> **WRITTEN REQUEST**
Retype exactly and only the lines from the one that contains "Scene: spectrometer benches" through the final line of the data; pictures are left out.

> **DATA BLOCK**

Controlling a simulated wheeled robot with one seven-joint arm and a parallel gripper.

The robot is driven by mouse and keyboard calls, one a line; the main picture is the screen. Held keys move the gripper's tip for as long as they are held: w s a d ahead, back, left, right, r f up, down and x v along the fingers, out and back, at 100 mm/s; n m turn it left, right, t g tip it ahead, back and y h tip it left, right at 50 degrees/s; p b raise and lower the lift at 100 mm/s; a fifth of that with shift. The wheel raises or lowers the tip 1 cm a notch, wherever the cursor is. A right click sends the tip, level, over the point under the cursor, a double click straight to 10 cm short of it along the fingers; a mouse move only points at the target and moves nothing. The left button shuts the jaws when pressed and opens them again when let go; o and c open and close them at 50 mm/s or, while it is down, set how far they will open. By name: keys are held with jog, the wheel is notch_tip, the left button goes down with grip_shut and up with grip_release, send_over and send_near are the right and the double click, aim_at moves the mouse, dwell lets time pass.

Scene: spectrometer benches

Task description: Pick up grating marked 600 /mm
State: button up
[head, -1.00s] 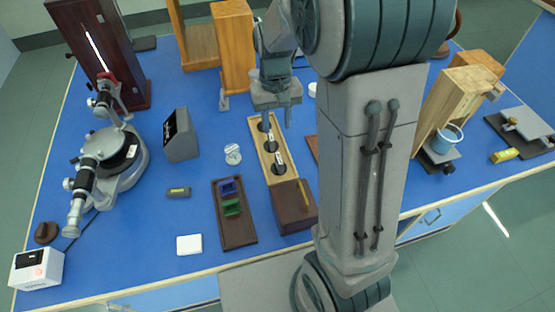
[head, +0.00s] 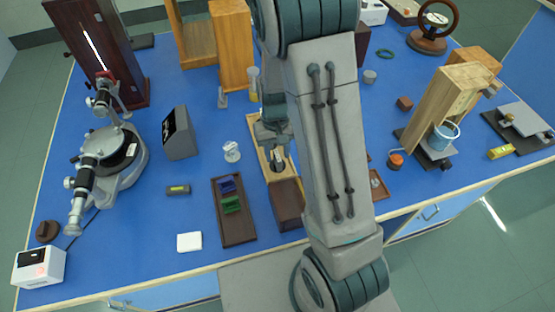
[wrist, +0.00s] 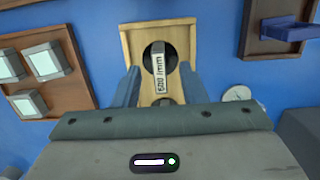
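The grating marked 600 /mm (wrist: 159,72) stands in a round dark hole of the light wooden holder (wrist: 190,38), its label facing the wrist camera. My gripper (wrist: 159,78) is open, with one blue-grey finger on each side of the grating and gaps between. In the head view my gripper (head: 274,140) is low over the wooden holder (head: 253,128), and my arm hides part of it. Another hole shows nearer my palm in the wrist view, partly covered; I cannot tell what is in it.
A dark tray (head: 235,233) with blue and green blocks lies left of the holder. A brown box (head: 287,205) stands at its near end. Blue bench top is free around the white pad (head: 189,242).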

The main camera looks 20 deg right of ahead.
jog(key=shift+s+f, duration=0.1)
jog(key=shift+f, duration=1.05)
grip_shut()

> **TASK OUTPUT**
Scene: spectrometer benches

Task description: Pick up grating marked 600 /mm
State: button up
[head, -1.00s] 
[head, +0.00s] 
[wrist, +0.00s] 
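The grating marked 600 /mm (wrist: 159,72) stands in a round dark hole of the light wooden holder (wrist: 190,38), its label facing the wrist camera. My gripper (wrist: 159,78) is open, with one blue-grey finger on each side of the grating and gaps between. In the head view my gripper (head: 274,140) is low over the wooden holder (head: 253,128), and my arm hides part of it. Another hole shows nearer my palm in the wrist view, partly covered; I cannot tell what is in it.
A dark tray (head: 235,233) with blue and green blocks lies left of the holder. A brown box (head: 287,205) stands at its near end. Blue bench top is free around the white pad (head: 189,242).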

The main camera looks 20 deg right of ahead.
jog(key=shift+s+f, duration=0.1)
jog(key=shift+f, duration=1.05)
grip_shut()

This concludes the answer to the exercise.